Mette conto a questo punto rammentare che quello che non si fa per il Sud, non si fa per l’Italia. Ricordare che un Sud materialmente sconnesso, all’interno e all’esterno del suo territorio, è un danno che si fa al Paese che annaspa alla ricerca del modo di tornare su un sentiero di crescita. Tutto ciò che si fa contro il Sud, è fatto contro le gambe dell’Italia, contro le gambe che possono portare il Paese nel cuore dei mercati in potente espansione. E se non dovesse bastare la logica deduzione che l’Italia diviene più povera se 20 milioni dei suoi abitanti restano in balia di una base produttiva asfittica, si rilegga quello che scriveva Srm in una sua ricerca di un anno fa sulla interdipendenza economica tra Nord e Sud del Paese:
“Il Mezzogiorno, secondo recenti studi della Banca d’Italia importa, infatti, dall’esterno circa il 24% del proprio PIL (88 miliardi di importazioni nette) ed è stato verificato che 100 euro spesi per prodotti del Mezzogiorno determinano una domanda aggiuntiva per le imprese del Centro Nord pari a 40 euro. Quindi, uno shock sul Pil del Mezzogiorno ha un effetto più marcato sul Pil del Centro Nord di quanto non avvenga nel caso opposto e che un aumento della domanda finale interna nel Mezzogiorno induce un incremento consistente di produzione, in particolare del Nord Ovest”.

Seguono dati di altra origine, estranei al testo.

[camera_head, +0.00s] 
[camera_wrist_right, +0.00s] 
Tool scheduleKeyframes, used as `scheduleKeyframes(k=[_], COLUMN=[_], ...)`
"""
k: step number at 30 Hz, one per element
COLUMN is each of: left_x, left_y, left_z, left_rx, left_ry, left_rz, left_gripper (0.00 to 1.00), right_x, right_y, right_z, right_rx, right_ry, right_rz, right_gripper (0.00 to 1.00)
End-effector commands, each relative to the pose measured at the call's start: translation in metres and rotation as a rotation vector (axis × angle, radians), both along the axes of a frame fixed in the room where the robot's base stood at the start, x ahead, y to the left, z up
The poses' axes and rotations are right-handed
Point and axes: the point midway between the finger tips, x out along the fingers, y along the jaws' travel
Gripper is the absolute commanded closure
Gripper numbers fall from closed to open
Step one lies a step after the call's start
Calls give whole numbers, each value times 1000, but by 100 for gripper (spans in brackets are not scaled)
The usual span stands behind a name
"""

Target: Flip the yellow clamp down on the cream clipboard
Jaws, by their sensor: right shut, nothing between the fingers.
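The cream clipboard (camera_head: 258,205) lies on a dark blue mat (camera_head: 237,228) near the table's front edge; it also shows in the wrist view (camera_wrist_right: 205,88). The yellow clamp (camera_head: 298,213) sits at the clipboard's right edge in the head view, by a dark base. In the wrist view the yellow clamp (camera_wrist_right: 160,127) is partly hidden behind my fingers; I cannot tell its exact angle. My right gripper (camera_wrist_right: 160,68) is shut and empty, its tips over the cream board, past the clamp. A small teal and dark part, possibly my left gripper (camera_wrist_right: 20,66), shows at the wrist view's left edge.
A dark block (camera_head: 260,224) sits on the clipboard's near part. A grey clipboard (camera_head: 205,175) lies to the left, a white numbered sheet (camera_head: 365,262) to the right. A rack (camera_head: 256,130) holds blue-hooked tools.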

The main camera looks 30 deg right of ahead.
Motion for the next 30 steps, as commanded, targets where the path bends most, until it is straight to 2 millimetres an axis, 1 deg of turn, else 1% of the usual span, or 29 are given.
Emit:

Gli uomini di Renzi, invece, sono ancora fermi alla parola d’ordine di conio leghista. Il Sud è il principale artefice della propria arretratezza. I primi a doversi occupare del Mezzogiorno sono i meridionali. Come se l’Italia fosse davvero una Repubblica federale e gli enti locali avessero avuto per davvero l’autonomia necessaria a governare oltre che amministrate i territori. Come se, infine, le politiche economiche fossero state delegate a Regioni, Comuni, Comunità montane e autorità di bacino.